◆ Exercise task: From the very first line of the data to the line containing "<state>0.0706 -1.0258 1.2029", retype everything exactly, leaving the pictures behind.

────────

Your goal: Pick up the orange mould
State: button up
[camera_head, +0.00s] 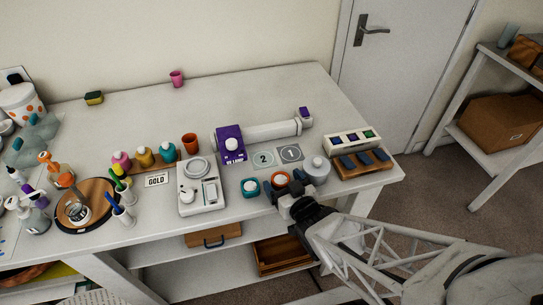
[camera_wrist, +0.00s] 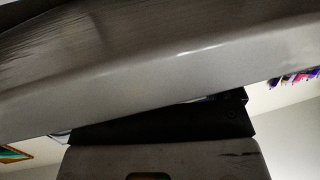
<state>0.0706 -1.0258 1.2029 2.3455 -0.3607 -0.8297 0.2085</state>
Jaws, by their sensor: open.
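The orange mould (camera_head: 280,177) is a small round piece with a pale centre, near the front edge of the white table in the head view. A similar teal mould (camera_head: 250,186) sits to its left. My gripper (camera_head: 286,184) is at the table's front edge, right at the orange mould, with its dark fingers open and partly covering it. I cannot tell whether they touch it. The wrist view shows mostly a pale edge close up and dark parts; the mould is not recognisable there.
A pale rounded container (camera_head: 316,170) stands close to the right of my gripper. A wooden tray with blue pieces (camera_head: 362,172) lies further right. A white scale (camera_head: 200,205) is to the left. Numbered grey pads (camera_head: 264,160) lie behind. Open shelves are under the table.

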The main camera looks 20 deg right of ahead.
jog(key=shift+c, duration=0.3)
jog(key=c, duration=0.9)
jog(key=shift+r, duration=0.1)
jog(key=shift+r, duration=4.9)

────────

◆ Finished answer:
Your goal: Pick up the orange mould
State: button up
[camera_head, +0.00s] 
[camera_wrist, +0.00s] 
<state>0.0706 -1.0258 1.2029 2.3455 -0.3607 -0.8297 0.2085</state>

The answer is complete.